Finally, some conclusions are drawn from this discussion about the likely direction of
AM/FM/GIS database technology over the next few years.
Why use a Mainstream DBMS for AM/FM/GIS?
The attractions of using mainstream DBMSS for GIS have been described in some detail
by various people, including this author (see Batty, 1991, and Seaborn, 1992). In
summary, the advantages of this approach are that the GIS vendor should be able to take
advantage of function provided by the DBMS vendor and concentrate on developing GIS
functionality, while the user can take advantage of existing skills and use common
procedures for many database administration tasks, for both GIS and non-GIS data. In
particular, functions such as security and backup and recovery are well proven in standard
DBMSS and the GIS can take advantage of these. Integration between GIS and non-GIS
data should be easier to achieve when using this approach. There is good functionality
available for integration between multiple DBMSS from different vendors in a
heterogeneous distributed environment.
So there are apparently strong advantages to using mainstream DBMS technology, and
there have been a number of products since the 1980s which used this approach.
However, this approach has not yet achieved widespread acceptance. None of the top
five AM/FM vendors in 1995 (based on Daratech figures) used a mainstream DBMS as
their primary data repository. Several of them have recently announced support for this
sort of approach, but in all cases this is optional and not in widespread use yet. There
currently seems to be strong support in the industry for the view that the mainstream
DBMS vendors should now become the holders of spatial data for the latest generation of
GIS products. However, there have been false dawns before. Doug Seaborn’s 1992
AM/FM paper was entitled “1995: the year GIS disappeared”, and his thesis was that by
1995 mainstream DBMSS would fully accommodate spatial data, and GIS would just be
another aspect of mainstream computing. Clearly this has not happened yet. This paper
discusses whether the latest round of mainstream DBMS technology will realize this
vision, or whether further developments are still required.
What were the problems?
Given the apparent advantages of using a mainstream DBMS which were outlined in the
previous section, clearly there must also have been significant drawbacks to this
approach, otherwise all the major systems would be using it. This section just introduces
these issues, and they are examined in more detail later. Perhaps the most obvious
historically was performance. Certainly hardware and software advances have greatly
improved the situation. However, the performance issue is quite complex, and there is a
strong argument that the current centralized processing architecture of mainstream
DBMSS is fundamentally unsuitable for certain important aspects of AM/FM/GIS.

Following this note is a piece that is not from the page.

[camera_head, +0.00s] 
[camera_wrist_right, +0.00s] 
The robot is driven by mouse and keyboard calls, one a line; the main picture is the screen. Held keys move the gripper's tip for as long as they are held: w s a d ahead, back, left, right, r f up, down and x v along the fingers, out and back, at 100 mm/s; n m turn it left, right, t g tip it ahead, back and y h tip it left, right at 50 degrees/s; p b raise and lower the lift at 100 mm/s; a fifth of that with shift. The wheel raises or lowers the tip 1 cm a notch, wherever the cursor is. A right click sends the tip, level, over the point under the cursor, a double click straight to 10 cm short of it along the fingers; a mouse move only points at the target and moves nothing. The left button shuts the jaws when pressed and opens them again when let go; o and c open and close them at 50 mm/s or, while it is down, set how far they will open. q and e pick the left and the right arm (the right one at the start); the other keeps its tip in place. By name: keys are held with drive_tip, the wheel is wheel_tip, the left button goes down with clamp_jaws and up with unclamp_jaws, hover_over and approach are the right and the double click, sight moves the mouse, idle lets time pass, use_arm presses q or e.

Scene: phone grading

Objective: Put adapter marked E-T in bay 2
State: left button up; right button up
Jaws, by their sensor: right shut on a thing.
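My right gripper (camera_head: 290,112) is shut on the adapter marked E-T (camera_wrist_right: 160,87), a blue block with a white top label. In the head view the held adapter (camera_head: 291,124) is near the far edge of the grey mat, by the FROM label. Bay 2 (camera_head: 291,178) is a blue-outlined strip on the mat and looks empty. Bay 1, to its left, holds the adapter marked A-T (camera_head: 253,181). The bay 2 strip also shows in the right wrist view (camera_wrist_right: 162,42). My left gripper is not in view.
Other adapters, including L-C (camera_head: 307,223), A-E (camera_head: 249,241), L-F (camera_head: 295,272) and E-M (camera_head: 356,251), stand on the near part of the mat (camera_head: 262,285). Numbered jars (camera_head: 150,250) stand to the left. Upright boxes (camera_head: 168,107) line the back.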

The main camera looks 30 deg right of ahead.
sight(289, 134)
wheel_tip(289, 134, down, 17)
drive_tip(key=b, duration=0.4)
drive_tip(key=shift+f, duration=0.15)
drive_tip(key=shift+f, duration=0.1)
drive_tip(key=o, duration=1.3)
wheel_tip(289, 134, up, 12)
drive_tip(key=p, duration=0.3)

The biggest single drawback of standard DBMSS for AM/FM is their lack of capability in
the area of handling long transactions and version management. Long transactions are
fundamental to planning and design work processes in a utility, but they are
fundamentally different from the short transactions which mainstream DBMSS are
5.designed to handle. Vendors who have implemented systems on top of mainstream
DBMSS have had to devote significant effort to developing code to handle long
transactions on top of the DBMS. One of the major benefits of using a DBMS should be
that it does all the required transaction handling.
The integration of geographic data into external applications is also not necessarily
simplified by storing it in a standard DBMS. Because spatial data types were not
explicitly supported by most standard DBMSS, the GIS vendor typically has had to use
complex record structures and retrieval algorithms for the geographic data, which meant
that it could not be easily read or updated by external applications, using native DBMS
access capabilities. The external application also needs to understand any special locking
mechanisms which are used by the GIS to handle long transactions, since the standard
DBMS locking does not handle this. The most obvious short term solution to this
problem is for the GIS vendor to provide an API (Application Programming Interface)
which can be used by external applications, but that approach can be used equally well
whether or not a standard DBMS is used for the GIS data.
Recent Mainstream DBMS Developments
In the past year or so, there have been various mainstream database developments which
provide better capabilities for GIS than were previously available, These include better
handling of complex data types in general, and in some cases specific spatial extensions.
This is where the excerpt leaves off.